START DATA SECTION

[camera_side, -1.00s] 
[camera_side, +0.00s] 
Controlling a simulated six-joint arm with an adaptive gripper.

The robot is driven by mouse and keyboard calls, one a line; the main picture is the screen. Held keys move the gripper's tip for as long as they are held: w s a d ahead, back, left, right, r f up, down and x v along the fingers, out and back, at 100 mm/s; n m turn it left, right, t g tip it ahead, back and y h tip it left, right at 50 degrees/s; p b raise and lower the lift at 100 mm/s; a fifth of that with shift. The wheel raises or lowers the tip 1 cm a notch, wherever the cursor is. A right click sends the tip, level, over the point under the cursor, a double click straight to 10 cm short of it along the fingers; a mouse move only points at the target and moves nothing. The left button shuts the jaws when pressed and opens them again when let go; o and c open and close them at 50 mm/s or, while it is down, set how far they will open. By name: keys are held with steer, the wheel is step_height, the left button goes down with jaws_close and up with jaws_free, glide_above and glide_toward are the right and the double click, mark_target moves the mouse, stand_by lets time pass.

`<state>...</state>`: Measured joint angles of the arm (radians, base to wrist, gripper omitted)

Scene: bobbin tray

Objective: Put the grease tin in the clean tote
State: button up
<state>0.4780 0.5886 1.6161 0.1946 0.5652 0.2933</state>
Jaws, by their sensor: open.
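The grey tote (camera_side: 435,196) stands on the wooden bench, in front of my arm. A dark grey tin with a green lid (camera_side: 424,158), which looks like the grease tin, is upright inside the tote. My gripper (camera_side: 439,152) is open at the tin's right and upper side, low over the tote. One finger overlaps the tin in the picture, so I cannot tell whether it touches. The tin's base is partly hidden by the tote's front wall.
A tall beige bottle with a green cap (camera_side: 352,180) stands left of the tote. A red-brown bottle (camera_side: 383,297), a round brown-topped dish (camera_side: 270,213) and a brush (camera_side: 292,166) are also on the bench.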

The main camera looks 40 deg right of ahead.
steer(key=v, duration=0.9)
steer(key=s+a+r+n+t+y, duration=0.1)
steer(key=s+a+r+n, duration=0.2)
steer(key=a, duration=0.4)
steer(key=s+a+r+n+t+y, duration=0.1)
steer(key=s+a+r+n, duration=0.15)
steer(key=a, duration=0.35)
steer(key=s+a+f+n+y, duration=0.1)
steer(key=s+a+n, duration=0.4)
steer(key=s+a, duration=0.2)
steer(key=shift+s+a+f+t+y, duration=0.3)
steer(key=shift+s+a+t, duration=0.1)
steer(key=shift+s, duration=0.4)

END DATA SECTION

EXERCISE => Extract the listing in its entirety and repeat it exactly.

OUTPUT FOR THIS TASK =>
[camera_side, -1.00s] 
[camera_side, +0.00s] 
Controlling a simulated six-joint arm with an adaptive gripper.

The robot is driven by mouse and keyboard calls, one a line; the main picture is the screen. Held keys move the gripper's tip for as long as they are held: w s a d ahead, back, left, right, r f up, down and x v along the fingers, out and back, at 100 mm/s; n m turn it left, right, t g tip it ahead, back and y h tip it left, right at 50 degrees/s; p b raise and lower the lift at 100 mm/s; a fifth of that with shift. The wheel raises or lowers the tip 1 cm a notch, wherever the cursor is. A right click sends the tip, level, over the point under the cursor, a double click straight to 10 cm short of it along the fingers; a mouse move only points at the target and moves nothing. The left button shuts the jaws when pressed and opens them again when let go; o and c open and close them at 50 mm/s or, while it is down, set how far they will open. By name: keys are held with steer, the wheel is step_height, the left button goes down with jaws_close and up with jaws_free, glide_above and glide_toward are the right and the double click, mark_target moves the mouse, stand_by lets time pass.

`<state>...</state>`: Measured joint angles of the arm (radians, base to wrist, gripper omitted)

Scene: bobbin tray

Objective: Put the grease tin in the clean tote
State: button up
<state>0.4780 0.5886 1.6161 0.1946 0.5652 0.2933</state>
Jaws, by their sensor: open.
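The grey tote (camera_side: 435,196) stands on the wooden bench, in front of my arm. A dark grey tin with a green lid (camera_side: 424,158), which looks like the grease tin, is upright inside the tote. My gripper (camera_side: 439,152) is open at the tin's right and upper side, low over the tote. One finger overlaps the tin in the picture, so I cannot tell whether it touches. The tin's base is partly hidden by the tote's front wall.
A tall beige bottle with a green cap (camera_side: 352,180) stands left of the tote. A red-brown bottle (camera_side: 383,297), a round brown-topped dish (camera_side: 270,213) and a brush (camera_side: 292,166) are also on the bench.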

The main camera looks 40 deg right of ahead.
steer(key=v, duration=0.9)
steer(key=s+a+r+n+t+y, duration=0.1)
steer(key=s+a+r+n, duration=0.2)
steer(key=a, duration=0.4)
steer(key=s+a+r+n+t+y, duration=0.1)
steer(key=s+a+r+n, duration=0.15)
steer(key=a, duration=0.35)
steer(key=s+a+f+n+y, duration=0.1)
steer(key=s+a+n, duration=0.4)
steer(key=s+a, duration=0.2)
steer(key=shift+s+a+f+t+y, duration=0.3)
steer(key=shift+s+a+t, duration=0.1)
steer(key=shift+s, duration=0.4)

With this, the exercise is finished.